Microeconomics,, 16th Canadian Edition

(Sean Pound) #1

The Importance of Entry Barriers


Suppose firms in an oligopolistic industry succeed in raising prices above
long-run average costs and thus earn substantial profits. Without
significant entry barriers, new firms will enter the industry and erode the
profits of existing firms, as they do in monopolistic competition. Natural
barriers to entry were discussed in Chapter 10 , the most important
being a large minimum efficient scale. This type of entry barrier is an
important part of the explanation of the persistence of profits in many
oligopolistic industries.


Where such natural entry barriers do not exist, however, oligopolistic
firms can earn profits in the long run only if they can create entry barriers.
To the extent this is done, existing firms can continue to enjoy high
profits without fear that new firms will enter the industry. We now
discuss three important types of firm-created entry barriers.

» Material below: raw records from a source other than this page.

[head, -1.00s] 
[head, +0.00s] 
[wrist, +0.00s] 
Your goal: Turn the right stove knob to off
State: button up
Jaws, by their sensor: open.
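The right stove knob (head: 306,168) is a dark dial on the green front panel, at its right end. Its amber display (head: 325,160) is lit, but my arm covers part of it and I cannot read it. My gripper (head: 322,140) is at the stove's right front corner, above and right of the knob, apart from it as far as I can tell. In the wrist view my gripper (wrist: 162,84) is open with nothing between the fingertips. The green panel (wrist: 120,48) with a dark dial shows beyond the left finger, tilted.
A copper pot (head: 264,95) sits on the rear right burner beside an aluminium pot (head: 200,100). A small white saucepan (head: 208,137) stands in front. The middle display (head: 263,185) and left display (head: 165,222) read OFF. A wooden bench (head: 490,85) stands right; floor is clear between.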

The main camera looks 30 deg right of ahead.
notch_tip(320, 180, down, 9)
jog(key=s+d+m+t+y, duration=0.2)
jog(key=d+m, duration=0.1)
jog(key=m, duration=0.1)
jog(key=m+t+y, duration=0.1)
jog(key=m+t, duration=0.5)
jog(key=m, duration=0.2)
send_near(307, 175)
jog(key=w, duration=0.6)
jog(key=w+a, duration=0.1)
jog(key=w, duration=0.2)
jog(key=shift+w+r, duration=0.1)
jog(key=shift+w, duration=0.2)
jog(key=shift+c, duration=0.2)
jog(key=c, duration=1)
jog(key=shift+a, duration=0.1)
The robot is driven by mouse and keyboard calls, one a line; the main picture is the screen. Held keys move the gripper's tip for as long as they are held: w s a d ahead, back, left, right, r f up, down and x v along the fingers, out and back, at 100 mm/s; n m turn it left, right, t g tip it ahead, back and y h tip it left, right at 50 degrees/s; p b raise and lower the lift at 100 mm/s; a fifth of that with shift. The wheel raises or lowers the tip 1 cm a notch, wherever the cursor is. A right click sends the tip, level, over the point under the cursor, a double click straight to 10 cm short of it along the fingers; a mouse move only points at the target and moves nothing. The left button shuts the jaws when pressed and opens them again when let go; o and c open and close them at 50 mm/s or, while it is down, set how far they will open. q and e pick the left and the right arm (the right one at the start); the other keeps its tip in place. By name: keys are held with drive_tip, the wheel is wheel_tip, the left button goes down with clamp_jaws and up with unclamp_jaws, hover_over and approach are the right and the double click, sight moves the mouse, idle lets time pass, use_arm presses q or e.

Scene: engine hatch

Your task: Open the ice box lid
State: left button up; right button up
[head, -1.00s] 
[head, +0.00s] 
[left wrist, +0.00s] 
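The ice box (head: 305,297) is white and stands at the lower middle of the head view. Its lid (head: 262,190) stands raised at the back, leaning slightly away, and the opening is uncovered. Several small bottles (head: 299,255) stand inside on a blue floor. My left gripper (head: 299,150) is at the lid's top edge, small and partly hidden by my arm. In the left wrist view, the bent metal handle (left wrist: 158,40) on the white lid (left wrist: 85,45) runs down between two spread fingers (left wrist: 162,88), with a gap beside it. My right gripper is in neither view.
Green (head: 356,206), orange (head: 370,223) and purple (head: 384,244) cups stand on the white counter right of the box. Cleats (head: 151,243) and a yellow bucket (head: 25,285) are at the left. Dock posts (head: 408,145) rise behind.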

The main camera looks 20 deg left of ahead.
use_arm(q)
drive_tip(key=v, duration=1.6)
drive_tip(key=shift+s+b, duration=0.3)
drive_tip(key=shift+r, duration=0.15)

  1. Brand Proliferation as an Entry Barrier


By altering the characteristics of a differentiated product, it is possible to
produce a vast array of variations on the general theme of that product,
each with its unique identifying brand. Think, for example, of the many
different brands of soap or shampoo, breakfast cereals or cookies, and
even cars or motorcycles. In these cases, each firm in the industry
produces several brands of the differentiated product.